C.F : A ce propos je suis gentil avec les Missions Economiques (ME) mais moins sympathique avec les Chambres de Commerce et d’Industrie (CCI) et les Conseillers du Commerce Extérieur. Pour ce qui est des ME, ce sont des fonctionnaires qui sont très bons sur le régalien ainsi que sur l’analyse macroéconomique et ce genre de choses. Mais je n’attends pas par exemple du spécialiste du secteur du textile-habillement d’une PME qu’il connaisse tous les relais. Par contre un Conseiller du Commerce Extérieur, à ma connaissance c’est un chef d’entreprise qui pratique sur le terrain. Donc lui doit connaître les relais efficaces. Et quand je vois l’enquête dont vous faites allusion, je me dis qu’il y a un problème à partir du moment où ce sont eux qui disent que c’est le principal handicap [le lobbying dans les réseaux locaux] des entreprises françaises à l’étranger alors que c’est une de leurs principales missions à assurer normalement.
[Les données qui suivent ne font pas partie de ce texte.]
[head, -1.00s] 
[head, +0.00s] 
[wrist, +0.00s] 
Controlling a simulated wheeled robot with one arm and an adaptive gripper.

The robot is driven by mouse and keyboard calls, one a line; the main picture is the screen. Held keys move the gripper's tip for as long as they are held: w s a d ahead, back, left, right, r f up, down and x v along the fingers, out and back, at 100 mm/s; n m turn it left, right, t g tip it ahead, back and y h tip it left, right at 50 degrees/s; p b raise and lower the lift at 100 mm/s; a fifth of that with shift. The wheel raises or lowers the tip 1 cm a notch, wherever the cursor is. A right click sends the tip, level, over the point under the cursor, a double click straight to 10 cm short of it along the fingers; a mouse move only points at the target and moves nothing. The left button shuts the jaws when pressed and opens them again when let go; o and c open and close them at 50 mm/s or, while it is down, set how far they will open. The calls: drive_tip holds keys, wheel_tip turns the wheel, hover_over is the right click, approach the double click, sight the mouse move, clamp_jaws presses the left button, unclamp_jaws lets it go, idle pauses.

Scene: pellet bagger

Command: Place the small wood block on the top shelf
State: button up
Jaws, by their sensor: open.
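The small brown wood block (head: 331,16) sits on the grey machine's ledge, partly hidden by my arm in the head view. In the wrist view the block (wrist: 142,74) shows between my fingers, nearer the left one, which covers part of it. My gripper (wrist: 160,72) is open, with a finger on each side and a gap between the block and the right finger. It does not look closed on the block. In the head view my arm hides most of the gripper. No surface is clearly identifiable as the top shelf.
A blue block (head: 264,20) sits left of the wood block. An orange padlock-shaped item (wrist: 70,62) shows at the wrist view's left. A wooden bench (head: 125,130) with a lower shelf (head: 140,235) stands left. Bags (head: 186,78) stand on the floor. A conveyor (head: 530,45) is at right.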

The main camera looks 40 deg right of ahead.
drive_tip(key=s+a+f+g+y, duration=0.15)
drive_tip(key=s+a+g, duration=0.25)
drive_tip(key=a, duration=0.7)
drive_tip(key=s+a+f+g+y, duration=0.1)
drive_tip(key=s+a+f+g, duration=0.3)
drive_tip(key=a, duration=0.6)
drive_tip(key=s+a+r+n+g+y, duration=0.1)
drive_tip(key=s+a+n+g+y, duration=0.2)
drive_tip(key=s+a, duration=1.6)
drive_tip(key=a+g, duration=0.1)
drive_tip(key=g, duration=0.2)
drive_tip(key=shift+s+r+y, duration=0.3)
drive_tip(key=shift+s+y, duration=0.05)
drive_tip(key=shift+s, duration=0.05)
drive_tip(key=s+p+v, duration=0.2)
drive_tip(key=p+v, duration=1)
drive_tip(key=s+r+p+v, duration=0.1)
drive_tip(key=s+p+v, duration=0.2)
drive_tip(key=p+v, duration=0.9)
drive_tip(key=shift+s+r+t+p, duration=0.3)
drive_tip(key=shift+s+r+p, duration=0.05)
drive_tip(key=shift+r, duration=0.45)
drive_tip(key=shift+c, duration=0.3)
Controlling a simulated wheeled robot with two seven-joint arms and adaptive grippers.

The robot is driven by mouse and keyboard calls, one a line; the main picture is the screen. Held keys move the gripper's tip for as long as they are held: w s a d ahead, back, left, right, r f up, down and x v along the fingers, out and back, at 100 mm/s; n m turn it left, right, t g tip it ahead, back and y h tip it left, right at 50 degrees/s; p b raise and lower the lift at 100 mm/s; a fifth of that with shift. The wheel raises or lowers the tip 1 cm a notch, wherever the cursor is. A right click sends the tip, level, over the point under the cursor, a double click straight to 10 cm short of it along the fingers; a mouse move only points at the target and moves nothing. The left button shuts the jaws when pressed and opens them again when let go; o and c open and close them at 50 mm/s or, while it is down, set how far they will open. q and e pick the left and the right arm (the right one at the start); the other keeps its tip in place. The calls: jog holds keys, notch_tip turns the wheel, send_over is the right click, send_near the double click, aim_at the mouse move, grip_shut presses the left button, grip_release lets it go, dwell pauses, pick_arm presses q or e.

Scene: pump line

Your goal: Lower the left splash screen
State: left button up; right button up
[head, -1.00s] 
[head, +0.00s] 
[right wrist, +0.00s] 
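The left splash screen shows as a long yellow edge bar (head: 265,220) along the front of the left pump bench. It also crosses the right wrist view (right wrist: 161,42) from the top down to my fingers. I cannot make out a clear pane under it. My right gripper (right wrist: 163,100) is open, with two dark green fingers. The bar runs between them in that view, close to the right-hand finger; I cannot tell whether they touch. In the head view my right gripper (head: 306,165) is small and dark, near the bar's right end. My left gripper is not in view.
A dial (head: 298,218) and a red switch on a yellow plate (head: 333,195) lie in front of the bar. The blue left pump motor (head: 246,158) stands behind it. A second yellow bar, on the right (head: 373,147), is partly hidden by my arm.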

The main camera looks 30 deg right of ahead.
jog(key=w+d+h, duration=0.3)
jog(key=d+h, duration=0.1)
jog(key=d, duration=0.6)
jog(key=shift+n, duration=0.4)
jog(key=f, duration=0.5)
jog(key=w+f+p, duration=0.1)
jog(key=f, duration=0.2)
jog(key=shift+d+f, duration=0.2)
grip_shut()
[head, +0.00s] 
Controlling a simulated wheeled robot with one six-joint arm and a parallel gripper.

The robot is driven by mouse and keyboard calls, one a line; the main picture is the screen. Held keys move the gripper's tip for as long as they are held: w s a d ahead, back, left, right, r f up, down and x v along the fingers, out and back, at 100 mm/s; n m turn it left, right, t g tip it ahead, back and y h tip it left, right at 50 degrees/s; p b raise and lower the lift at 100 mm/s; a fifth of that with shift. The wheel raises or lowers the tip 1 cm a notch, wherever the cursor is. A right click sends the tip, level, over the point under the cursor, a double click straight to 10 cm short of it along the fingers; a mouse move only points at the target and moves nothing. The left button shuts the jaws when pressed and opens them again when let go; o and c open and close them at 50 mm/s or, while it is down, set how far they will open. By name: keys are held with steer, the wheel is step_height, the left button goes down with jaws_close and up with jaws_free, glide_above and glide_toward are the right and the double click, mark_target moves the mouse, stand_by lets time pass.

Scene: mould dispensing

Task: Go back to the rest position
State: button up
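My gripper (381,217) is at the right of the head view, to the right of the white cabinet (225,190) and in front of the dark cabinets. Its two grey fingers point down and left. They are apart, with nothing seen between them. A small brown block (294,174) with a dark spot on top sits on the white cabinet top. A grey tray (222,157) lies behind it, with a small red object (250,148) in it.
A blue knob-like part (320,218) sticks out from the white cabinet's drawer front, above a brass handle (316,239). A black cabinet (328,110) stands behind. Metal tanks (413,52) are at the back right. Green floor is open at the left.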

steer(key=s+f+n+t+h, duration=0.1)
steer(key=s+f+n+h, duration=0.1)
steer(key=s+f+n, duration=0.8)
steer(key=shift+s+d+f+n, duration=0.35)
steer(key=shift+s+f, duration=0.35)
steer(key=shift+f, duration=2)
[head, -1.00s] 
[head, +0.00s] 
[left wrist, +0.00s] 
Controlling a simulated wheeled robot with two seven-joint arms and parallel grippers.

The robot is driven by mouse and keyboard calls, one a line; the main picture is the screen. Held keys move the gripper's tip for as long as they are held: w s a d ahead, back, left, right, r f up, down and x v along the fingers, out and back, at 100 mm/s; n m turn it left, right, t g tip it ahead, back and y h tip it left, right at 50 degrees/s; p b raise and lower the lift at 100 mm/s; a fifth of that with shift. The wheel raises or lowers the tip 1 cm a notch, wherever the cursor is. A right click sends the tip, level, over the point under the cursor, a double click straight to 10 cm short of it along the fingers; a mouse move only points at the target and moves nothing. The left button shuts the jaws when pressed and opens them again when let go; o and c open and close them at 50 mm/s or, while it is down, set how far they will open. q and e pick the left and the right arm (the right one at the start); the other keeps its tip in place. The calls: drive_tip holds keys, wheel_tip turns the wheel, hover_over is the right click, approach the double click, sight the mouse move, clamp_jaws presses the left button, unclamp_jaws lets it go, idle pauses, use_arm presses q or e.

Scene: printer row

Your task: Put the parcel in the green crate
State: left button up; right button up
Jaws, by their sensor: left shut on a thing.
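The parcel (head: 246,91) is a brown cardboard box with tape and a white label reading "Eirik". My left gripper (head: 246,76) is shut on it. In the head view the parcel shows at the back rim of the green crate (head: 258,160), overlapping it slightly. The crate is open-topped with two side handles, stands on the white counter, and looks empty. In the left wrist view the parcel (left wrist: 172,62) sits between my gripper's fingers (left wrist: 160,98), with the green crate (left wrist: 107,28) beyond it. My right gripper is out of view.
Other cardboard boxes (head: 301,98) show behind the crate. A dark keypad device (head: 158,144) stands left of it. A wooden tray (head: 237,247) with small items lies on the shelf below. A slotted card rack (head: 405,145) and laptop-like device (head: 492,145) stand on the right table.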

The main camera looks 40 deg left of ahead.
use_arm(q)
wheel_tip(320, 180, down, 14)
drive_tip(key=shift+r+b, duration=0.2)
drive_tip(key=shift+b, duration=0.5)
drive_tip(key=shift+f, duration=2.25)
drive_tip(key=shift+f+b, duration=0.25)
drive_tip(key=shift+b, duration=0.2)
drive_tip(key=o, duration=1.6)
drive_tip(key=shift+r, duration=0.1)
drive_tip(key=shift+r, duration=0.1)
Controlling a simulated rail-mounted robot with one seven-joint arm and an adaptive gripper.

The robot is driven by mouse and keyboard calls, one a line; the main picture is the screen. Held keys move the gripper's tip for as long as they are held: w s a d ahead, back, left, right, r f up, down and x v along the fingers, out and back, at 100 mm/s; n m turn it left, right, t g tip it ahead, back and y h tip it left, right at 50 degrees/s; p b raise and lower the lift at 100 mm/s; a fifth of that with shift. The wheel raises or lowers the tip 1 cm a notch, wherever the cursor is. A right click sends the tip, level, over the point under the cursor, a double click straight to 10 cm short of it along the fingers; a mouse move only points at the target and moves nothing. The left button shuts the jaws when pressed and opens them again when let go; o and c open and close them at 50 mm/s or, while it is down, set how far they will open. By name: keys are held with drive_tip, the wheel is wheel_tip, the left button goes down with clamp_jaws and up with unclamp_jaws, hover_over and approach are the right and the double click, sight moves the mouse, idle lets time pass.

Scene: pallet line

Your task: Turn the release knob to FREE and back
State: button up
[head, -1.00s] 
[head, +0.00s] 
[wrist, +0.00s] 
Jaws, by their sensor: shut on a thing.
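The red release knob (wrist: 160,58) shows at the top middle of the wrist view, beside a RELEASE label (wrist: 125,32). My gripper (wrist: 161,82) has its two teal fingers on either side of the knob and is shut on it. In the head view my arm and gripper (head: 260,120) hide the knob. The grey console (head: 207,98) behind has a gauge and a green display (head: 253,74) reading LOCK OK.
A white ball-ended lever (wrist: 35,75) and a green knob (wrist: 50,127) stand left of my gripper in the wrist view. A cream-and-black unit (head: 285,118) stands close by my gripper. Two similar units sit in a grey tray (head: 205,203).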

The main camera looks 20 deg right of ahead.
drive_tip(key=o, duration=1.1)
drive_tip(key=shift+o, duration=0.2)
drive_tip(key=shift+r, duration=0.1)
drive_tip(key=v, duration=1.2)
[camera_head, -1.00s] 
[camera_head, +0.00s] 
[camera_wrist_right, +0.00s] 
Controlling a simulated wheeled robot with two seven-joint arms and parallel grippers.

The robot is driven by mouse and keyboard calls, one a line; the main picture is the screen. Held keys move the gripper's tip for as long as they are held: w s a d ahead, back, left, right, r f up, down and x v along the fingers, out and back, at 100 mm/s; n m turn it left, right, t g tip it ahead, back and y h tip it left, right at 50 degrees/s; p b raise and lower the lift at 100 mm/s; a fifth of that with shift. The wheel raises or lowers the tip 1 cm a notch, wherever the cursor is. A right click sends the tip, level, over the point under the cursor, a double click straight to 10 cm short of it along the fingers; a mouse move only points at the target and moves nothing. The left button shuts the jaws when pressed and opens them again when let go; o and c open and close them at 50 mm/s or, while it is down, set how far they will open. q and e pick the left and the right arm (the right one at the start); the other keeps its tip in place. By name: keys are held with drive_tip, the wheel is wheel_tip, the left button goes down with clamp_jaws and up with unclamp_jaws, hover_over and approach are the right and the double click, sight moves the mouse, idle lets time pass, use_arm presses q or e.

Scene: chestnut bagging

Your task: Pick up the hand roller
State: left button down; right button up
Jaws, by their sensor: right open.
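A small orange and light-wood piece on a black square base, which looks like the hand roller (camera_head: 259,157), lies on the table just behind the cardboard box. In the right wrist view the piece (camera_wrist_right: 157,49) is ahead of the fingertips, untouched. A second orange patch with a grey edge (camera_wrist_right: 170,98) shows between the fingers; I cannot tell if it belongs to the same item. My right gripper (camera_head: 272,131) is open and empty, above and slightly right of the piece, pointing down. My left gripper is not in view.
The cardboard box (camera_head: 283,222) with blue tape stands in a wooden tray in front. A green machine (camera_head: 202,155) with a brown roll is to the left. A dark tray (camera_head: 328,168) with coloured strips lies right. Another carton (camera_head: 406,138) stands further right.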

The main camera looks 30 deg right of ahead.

S.D : Donc vous constatez que les Conseillers du Commerce Extérieur ont des difficultés à tisser et développer des réseaux locaux à l’étranger ?

C.F : Absolument. Actuellement, on a une tendance à avoir une vision catégorique de la situation. On part du principe que le service public n’est pas bon et que donc forcément le service privé est bien plus efficace. Or, c’est comme partout. Vous avez des ME qui sont bonnes et d’autres qui sont mauvaises, comme vous avez des CCI qui sont bonnes et d’autres qui sont nulles. Et malheureusement, j’estime qu’il y a beaucoup de Conseillers du Commerce Extérieur qui sont très médiocres parce que très souvent, c’est un poste de notable que vous obtenez généralement quand vous êtes implanté depuis longtemps dans un pays et que vous êtes à la tête d’une filiale d’un groupe important. A partir de là, il y a des gens qui prennent ça à cœur et d’autres qui n’en font pas plus.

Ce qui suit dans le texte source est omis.